The dungeons bring a whole new perspective to playing Pokémon. Each dungeon has a different layout and requires you to explore every nook and cranny. The dungeons are filled with aggressive Pokémon who will attack without reason, so you must train and endure as best you can if you want to make it out alive. The main objective is to search every floor looking for the blue stairs icon which helps you ascend/descend further and help you search for your objectives. The top of the screen shows you and your team, whilst the bottom shows a silhouette of the dungeon map - as you venture further, the dungeon's layout will begin to write itself. You'll encounter territorial Pokémon as well as discover things in every area. Once you have reached your objective, you and your fellow Pokémon will shine a Rescue Badge and you will all zoom out of the dungeon. Strangely it looks like an abduction or like they're shouting "It's Morphing Time!"


The controls are confusing at first but you get used to them. Suffice to say they all have different functions in different situations and react with how you press them. You can combine buttons for certain effects in battle, depending on choices you've made for your Pokémon. It takes a while to master, but that's part of the charm. The music, as anyone who's played any other game in the franchise would expect, is phenomenal. I won't go into much about the story for fear of ruining your own experience. Instead I'll let you in on the unique qualities that unfold once you have finished the game. It's good when games are over but there is still plenty more to do and discover, right?

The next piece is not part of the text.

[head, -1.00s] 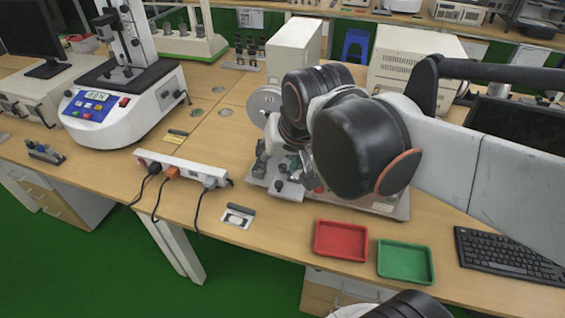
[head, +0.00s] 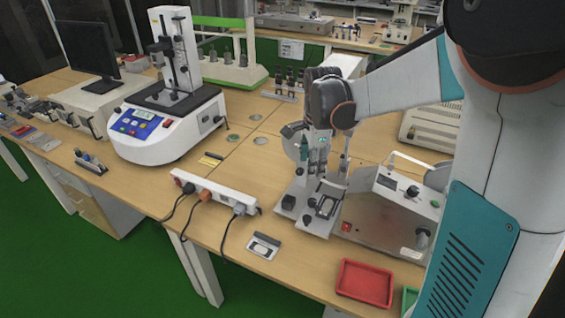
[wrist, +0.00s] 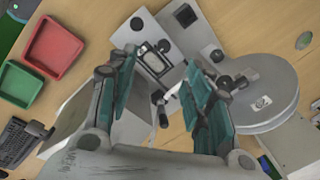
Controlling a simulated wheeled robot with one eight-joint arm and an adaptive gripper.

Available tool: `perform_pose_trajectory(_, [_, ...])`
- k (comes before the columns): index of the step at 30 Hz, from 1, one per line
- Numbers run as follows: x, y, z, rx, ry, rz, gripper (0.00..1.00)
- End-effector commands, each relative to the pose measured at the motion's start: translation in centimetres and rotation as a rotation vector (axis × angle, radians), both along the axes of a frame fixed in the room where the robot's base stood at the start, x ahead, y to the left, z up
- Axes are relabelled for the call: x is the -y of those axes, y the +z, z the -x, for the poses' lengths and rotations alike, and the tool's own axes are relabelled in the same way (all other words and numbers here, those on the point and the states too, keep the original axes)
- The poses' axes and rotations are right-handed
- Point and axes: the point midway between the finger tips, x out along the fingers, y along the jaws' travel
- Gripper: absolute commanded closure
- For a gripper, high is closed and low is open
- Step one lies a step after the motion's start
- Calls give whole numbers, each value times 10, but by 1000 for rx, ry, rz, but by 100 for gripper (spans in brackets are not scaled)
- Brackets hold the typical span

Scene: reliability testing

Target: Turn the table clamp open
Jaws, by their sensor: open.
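The table clamp, as far as I can tell, is the small black-and-white frame on a grey metal base (head: 322,207), in front of the control box. In the wrist view the clamp frame (wrist: 155,60) lies between and beyond my fingertips. A short lever with a black knob (wrist: 160,100) shows between my fingers; I cannot tell whether it belongs to the clamp. My gripper (head: 325,172) is above the base and points down. In the wrist view my gripper (wrist: 166,66) has its fingers apart, with nothing held. My fingers partly hide the mechanism in the head view.
A grey control box (head: 385,215) stands right of the clamp. A round disc (wrist: 265,95) is beside my gripper. A power strip (head: 215,193) with cables lies to the left. A red tray (head: 365,283) and a green tray (wrist: 18,85) sit near the front edge.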

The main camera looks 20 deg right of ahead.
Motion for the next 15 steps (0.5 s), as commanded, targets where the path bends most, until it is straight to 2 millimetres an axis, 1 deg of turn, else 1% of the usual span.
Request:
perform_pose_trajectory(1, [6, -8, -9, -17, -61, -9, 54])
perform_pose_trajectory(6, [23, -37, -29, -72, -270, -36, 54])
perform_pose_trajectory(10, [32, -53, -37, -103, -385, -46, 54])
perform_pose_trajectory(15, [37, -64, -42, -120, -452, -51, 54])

Thanks to the cataclysmic ending, things become out of balance and new things arise for you to fix and discover. Evolution becomes available which is very interesting as it's not like in the original games where you suddenly begin evolving after a battle. No; in this game you use a mysterious stone, similar to Pokémon Coliseum. Plus a whole new load of epic and frustratingly difficult dungeons become the bane of your skills. To make the game harder than before, these new dungeons have hidden traps everywhere that affect you in the most annoying ways, really putting your skills and patience to the test. Some traps make your Pokémon or Items become damaged or inflict problems which can make it harder to advance. On the bright side, you are now able to recruit new Pokémon from the dungeons to join your Rescue Team and come back to other friend areas (so long as you have purchased them from Wigglytuff). So why not recruit Legendary Pokémon and make your team look overwhelmingly powerful and cool? I'd say the biggest problem that gets me every time besides the damn traps are the Monster Houses. Imagine walking into a room where suddenly a big group of powerful Pokémon fall from the ceiling and the music suddenly changes which means you're pretty much screwed. Seeing as they surround your team, they're pretty much unbeatable. I've lost lots and lots of times thanks to this mechanic. If you can somehow overcome this surprise attack then well done! Otherwise stock up on Revival Seeds and expect the unexpected.


I actually began this game back in 2006 and got quite far through vigorous training with my Blastoise (main choice) and my partner Charizard. But things didn't quite go according to plan and I decided to start again, losing everything in the process *sad face*. But now I'm reliving the glory days and it feels good! I haven't played any other Mystery Dungeon game that was ever released since, sadly. I don't know why, I guess I just never got around to it. I have seen all of the improvements/changes to each game and they look stunning. I think that the 3DS Gates To Infinity looks most intriguing since its graphics remind me of the Wii game PokéPark which I had a lot of fun playing.


So overall, if I was to give this game a rating, I'd give it a decent 8/10. I do wonder if the Red Rescue Team on Game Boy Advance would have been harder without the two screens to show everything. Perhaps in time, I can acquire all the other games and give them a try too. Maybe they are available on the Nintendo eShop for 3DS? It'd be helpful, as my original Nintendo DS is starting to fall apart. It is amazing that it has worked and stayed alive all this time ever since I got it bundled with Mario Kart DS.